▶ [Data records]
===============

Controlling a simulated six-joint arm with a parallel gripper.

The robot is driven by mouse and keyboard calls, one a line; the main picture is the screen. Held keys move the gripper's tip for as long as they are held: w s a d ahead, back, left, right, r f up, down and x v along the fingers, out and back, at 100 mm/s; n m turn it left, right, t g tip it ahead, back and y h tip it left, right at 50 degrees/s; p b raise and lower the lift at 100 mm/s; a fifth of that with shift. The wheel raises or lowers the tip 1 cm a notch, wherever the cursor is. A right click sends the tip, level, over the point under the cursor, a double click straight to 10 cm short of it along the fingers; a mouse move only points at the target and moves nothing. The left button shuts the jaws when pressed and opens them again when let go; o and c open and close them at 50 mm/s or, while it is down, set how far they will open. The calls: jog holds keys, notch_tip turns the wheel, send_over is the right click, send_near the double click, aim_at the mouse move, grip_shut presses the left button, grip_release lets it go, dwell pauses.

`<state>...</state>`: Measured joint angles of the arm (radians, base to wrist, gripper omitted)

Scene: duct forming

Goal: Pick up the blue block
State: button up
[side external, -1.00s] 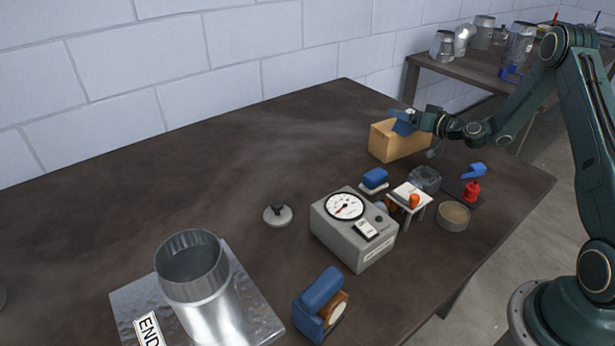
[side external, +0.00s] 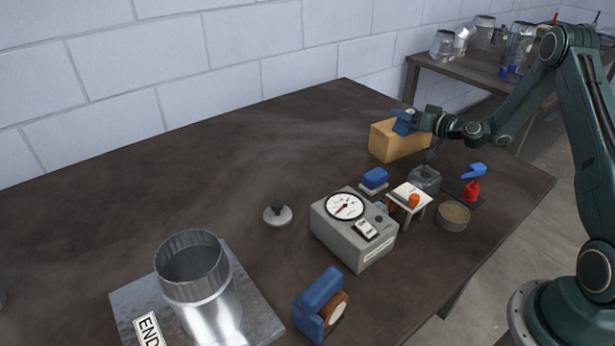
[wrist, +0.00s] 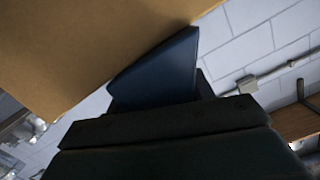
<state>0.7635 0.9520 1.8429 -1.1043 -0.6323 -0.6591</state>
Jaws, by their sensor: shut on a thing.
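A blue block (side external: 402,123) is at the tip of my gripper (side external: 415,121), at the upper right end of the table. My gripper is shut on it. The block shows against the near upper part of a tan box (side external: 397,144); I cannot tell whether it touches the box. In the wrist view, the dark blue block (wrist: 160,72) sticks out beyond the dark gripper body (wrist: 170,125), and the tan box (wrist: 80,45) fills the upper left. The fingertips are mostly hidden.
A gauge box (side external: 353,228), a blue-topped block (side external: 375,178), a small white stand (side external: 408,200), a round tin (side external: 454,217) and a red bottle (side external: 472,191) stand nearby. A metal duct (side external: 198,282) is at lower left. The table's back left is clear.

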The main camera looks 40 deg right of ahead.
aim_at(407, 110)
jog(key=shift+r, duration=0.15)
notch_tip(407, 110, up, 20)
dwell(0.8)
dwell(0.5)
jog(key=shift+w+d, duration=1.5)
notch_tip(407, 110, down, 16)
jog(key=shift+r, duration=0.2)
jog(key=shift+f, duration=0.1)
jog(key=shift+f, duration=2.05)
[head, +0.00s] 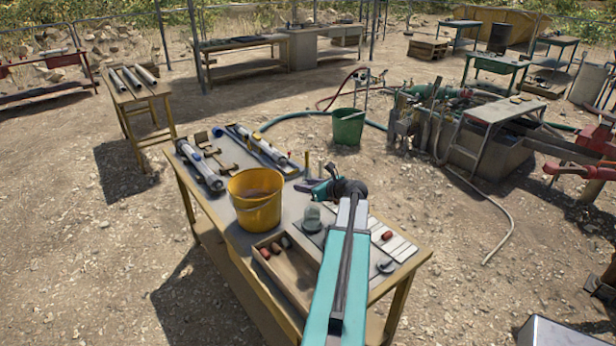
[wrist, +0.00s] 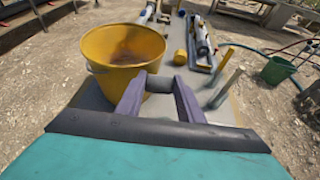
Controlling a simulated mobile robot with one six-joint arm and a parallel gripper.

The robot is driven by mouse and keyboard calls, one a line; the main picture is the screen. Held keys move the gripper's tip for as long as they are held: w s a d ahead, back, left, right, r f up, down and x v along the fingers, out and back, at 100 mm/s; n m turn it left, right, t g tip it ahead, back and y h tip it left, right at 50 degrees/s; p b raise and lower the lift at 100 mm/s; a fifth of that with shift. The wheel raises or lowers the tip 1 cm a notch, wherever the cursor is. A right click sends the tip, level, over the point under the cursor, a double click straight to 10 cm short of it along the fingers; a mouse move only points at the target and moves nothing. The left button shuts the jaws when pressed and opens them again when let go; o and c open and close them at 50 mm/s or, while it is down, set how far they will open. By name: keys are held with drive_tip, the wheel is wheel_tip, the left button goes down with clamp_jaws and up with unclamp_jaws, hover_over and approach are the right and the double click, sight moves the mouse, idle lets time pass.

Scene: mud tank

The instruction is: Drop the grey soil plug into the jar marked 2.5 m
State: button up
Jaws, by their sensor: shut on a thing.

===============

▶ [Job] List every line in the records above that contains the word "parallel".

▶ [Complete response]
Controlling a simulated six-joint arm with a parallel gripper.
Controlling a simulated mobile robot with one six-joint arm and a parallel gripper.

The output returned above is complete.